- DATASET:

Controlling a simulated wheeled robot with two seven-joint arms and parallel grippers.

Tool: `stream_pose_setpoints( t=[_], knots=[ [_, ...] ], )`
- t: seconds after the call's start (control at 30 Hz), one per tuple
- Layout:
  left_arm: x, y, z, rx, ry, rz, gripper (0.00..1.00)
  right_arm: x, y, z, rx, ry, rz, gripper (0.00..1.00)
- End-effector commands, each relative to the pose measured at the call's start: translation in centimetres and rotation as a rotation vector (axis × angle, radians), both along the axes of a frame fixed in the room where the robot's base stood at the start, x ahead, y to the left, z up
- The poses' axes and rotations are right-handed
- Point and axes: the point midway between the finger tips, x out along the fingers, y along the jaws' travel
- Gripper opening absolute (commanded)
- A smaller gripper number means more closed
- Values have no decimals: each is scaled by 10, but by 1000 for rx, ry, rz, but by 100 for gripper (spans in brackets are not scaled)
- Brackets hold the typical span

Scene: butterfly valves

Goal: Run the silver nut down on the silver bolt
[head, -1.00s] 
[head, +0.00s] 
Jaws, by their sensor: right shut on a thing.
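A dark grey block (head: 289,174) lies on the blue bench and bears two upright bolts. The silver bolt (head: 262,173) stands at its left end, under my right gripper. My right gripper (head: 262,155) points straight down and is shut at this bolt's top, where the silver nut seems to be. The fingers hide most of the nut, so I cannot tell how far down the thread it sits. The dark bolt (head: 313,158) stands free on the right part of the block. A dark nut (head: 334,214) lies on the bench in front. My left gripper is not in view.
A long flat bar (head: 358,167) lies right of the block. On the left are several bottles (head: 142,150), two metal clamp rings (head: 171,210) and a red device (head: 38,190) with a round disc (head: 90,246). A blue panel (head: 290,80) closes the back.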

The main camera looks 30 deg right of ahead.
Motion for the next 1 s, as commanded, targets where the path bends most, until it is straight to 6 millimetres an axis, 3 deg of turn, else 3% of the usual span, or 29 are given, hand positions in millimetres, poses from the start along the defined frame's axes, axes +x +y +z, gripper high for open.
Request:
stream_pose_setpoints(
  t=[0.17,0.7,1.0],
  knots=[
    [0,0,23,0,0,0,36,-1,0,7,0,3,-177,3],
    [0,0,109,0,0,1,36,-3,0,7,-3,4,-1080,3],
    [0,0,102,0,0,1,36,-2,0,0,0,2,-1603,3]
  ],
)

* * *

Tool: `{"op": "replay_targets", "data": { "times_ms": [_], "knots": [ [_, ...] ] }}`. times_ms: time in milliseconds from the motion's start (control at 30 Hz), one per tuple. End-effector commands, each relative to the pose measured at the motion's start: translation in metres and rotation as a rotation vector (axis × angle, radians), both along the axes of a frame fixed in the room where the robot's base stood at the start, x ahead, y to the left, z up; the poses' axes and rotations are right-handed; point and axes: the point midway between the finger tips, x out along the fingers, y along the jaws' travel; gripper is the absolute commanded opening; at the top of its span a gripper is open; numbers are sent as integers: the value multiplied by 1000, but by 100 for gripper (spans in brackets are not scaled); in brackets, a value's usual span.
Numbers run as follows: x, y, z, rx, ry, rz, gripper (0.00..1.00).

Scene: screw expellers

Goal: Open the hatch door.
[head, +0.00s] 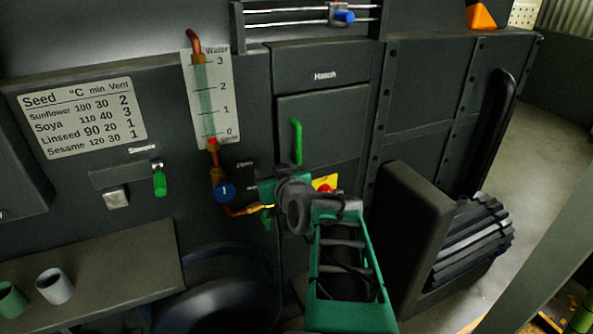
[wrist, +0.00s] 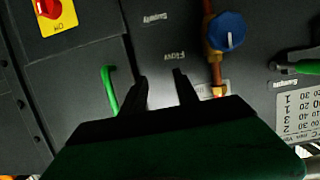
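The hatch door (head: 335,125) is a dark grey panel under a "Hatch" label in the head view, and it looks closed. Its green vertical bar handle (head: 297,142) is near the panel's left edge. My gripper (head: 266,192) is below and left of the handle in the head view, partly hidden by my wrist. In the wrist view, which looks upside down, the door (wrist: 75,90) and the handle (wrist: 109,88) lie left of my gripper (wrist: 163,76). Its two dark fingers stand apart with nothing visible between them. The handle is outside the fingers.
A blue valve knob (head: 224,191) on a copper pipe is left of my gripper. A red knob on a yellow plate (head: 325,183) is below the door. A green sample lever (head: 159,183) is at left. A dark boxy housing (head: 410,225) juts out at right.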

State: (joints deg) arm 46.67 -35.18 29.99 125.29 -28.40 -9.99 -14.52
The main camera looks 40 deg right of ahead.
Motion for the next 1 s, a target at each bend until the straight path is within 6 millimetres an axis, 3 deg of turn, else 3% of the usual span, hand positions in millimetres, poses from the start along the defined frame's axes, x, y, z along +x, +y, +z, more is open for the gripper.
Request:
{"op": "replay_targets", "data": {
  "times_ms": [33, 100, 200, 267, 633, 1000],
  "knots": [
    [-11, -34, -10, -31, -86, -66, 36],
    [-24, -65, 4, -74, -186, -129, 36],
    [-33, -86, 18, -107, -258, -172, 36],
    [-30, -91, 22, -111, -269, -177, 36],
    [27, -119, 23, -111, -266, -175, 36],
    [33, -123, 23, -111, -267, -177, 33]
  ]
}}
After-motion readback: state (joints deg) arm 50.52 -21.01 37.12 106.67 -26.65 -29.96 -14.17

- AIM:
From the listing above, copy every line that includes the word "until".

- ANSWER TO THIS PROBLEM:
Motion for the next 1 s, as commanded, targets where the path bends most, until it is straight to 6 millimetres an axis, 3 deg of turn, else 3% of the usual span, or 29 are given, hand positions in millimetres, poses from the start along the defined frame's axes, axes +x +y +z, gripper high for open.
Motion for the next 1 s, a target at each bend until the straight path is within 6 millimetres an axis, 3 deg of turn, else 3% of the usual span, hand positions in millimetres, poses from the start along the defined frame's axes, x, y, z along +x, +y, +z, more is open for the gripper.

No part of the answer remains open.